WRITTEN INSTRUCTION »
Check each line of the records below for the string "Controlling", then state how many lines contain it, with no other output.

ITEMS »
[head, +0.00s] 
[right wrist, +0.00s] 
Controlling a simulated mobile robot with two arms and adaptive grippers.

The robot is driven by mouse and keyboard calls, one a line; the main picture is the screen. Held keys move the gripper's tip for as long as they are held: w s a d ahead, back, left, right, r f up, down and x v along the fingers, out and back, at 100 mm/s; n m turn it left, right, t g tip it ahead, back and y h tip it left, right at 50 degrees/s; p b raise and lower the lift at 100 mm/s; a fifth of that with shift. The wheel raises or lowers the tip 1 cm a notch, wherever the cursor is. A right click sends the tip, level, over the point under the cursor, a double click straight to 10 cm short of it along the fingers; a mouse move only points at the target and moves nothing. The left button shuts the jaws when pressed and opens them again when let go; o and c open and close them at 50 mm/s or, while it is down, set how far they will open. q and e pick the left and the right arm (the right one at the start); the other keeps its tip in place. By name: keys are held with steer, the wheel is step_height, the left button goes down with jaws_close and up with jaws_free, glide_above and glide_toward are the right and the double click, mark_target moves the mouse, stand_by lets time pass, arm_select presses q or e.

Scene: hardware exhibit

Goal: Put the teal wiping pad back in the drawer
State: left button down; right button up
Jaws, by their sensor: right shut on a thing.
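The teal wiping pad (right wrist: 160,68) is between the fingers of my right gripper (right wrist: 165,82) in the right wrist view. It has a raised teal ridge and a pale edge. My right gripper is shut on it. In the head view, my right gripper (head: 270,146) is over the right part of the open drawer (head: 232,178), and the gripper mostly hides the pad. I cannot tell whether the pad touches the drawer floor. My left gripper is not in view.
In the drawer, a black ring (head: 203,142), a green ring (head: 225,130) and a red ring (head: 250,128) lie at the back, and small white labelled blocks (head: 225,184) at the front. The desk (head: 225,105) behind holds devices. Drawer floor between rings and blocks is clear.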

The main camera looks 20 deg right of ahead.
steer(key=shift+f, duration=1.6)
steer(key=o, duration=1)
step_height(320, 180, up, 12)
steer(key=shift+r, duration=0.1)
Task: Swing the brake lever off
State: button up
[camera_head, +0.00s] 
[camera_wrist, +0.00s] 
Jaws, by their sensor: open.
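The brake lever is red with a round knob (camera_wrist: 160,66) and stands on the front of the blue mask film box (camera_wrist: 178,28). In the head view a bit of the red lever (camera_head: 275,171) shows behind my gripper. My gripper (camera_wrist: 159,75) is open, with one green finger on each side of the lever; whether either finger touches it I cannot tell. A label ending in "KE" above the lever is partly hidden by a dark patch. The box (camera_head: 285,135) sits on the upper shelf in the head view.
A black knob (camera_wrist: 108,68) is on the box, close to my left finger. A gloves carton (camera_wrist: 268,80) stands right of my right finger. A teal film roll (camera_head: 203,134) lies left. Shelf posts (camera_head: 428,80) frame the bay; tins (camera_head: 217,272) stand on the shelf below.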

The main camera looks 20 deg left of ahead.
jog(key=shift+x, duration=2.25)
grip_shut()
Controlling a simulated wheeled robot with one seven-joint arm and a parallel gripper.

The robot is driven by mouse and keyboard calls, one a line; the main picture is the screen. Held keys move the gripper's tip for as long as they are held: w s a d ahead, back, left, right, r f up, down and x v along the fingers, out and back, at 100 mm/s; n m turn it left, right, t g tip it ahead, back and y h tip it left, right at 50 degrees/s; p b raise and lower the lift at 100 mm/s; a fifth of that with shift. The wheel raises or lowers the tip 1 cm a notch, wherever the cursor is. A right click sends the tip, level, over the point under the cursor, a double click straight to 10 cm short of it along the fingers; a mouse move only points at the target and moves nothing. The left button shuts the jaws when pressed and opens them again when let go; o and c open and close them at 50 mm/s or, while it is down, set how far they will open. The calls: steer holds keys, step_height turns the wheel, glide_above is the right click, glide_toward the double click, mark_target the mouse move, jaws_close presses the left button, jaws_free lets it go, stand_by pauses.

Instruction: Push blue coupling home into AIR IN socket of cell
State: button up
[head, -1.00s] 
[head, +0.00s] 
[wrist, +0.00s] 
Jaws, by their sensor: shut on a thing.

PROBLEM SOLUTION »
2